▸ **INFORMATION SHOWN**:

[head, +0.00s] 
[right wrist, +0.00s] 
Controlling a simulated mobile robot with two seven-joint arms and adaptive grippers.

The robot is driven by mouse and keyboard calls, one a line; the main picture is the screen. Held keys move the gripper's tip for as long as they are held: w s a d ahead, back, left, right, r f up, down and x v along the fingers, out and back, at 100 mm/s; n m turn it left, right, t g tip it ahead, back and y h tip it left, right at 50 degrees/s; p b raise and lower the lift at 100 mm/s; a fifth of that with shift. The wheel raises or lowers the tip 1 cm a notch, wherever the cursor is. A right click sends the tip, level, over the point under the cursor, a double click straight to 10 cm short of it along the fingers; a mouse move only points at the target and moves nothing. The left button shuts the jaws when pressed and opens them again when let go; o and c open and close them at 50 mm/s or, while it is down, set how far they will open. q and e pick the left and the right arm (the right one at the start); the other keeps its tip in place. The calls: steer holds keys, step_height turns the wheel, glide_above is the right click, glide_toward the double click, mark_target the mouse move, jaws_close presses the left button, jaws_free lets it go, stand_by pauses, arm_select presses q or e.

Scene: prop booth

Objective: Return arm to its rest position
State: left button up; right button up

▸ **INSTRUCTIONS FOR THE TASK**: Return the material exactly as it stands.

▸ **FULL RESPONSE**:
[head, +0.00s] 
[right wrist, +0.00s] 
Controlling a simulated mobile robot with two seven-joint arms and adaptive grippers.

The robot is driven by mouse and keyboard calls, one a line; the main picture is the screen. Held keys move the gripper's tip for as long as they are held: w s a d ahead, back, left, right, r f up, down and x v along the fingers, out and back, at 100 mm/s; n m turn it left, right, t g tip it ahead, back and y h tip it left, right at 50 degrees/s; p b raise and lower the lift at 100 mm/s; a fifth of that with shift. The wheel raises or lowers the tip 1 cm a notch, wherever the cursor is. A right click sends the tip, level, over the point under the cursor, a double click straight to 10 cm short of it along the fingers; a mouse move only points at the target and moves nothing. The left button shuts the jaws when pressed and opens them again when let go; o and c open and close them at 50 mm/s or, while it is down, set how far they will open. q and e pick the left and the right arm (the right one at the start); the other keeps its tip in place. The calls: steer holds keys, step_height turns the wheel, glide_above is the right click, glide_toward the double click, mark_target the mouse move, jaws_close presses the left button, jaws_free lets it go, stand_by pauses, arm_select presses q or e.

Scene: prop booth

Objective: Return arm to its rest position
State: left button up; right button up

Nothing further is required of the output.